* _Exercise objective_:
Search the material below for the string "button" and extract each line that has it.

* _Data shown_:
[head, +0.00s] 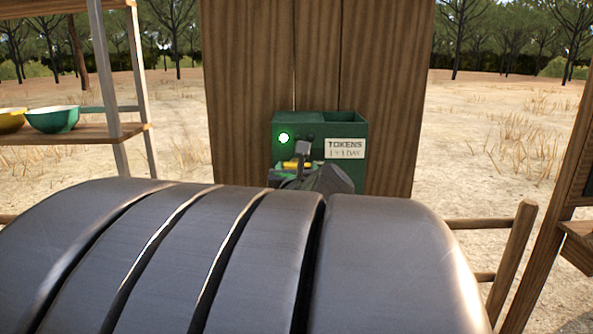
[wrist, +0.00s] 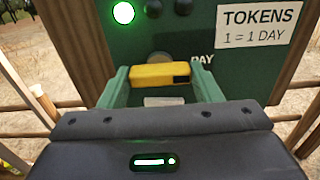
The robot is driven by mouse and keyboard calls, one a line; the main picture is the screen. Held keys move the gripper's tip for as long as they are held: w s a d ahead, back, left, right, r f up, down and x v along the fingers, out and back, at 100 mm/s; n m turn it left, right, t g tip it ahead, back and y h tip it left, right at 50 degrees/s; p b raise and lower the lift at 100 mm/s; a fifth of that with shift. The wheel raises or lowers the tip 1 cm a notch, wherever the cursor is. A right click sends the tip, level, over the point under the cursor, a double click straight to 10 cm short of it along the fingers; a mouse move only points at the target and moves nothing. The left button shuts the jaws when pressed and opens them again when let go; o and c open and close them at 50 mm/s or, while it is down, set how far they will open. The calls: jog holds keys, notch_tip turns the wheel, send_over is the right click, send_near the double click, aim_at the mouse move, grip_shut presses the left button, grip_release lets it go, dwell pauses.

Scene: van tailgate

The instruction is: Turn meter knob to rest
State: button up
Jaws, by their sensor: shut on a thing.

* _Task response_:
The robot is driven by mouse and keyboard calls, one a line; the main picture is the screen. Held keys move the gripper's tip for as long as they are held: w s a d ahead, back, left, right, r f up, down and x v along the fingers, out and back, at 100 mm/s; n m turn it left, right, t g tip it ahead, back and y h tip it left, right at 50 degrees/s; p b raise and lower the lift at 100 mm/s; a fifth of that with shift. The wheel raises or lowers the tip 1 cm a notch, wherever the cursor is. A right click sends the tip, level, over the point under the cursor, a double click straight to 10 cm short of it along the fingers; a mouse move only points at the target and moves nothing. The left button shuts the jaws when pressed and opens them again when let go; o and c open and close them at 50 mm/s or, while it is down, set how far they will open. The calls: jog holds keys, notch_tip turns the wheel, send_over is the right click, send_near the double click, aim_at the mouse move, grip_shut presses the left button, grip_release lets it go, dwell pauses.
State: button up

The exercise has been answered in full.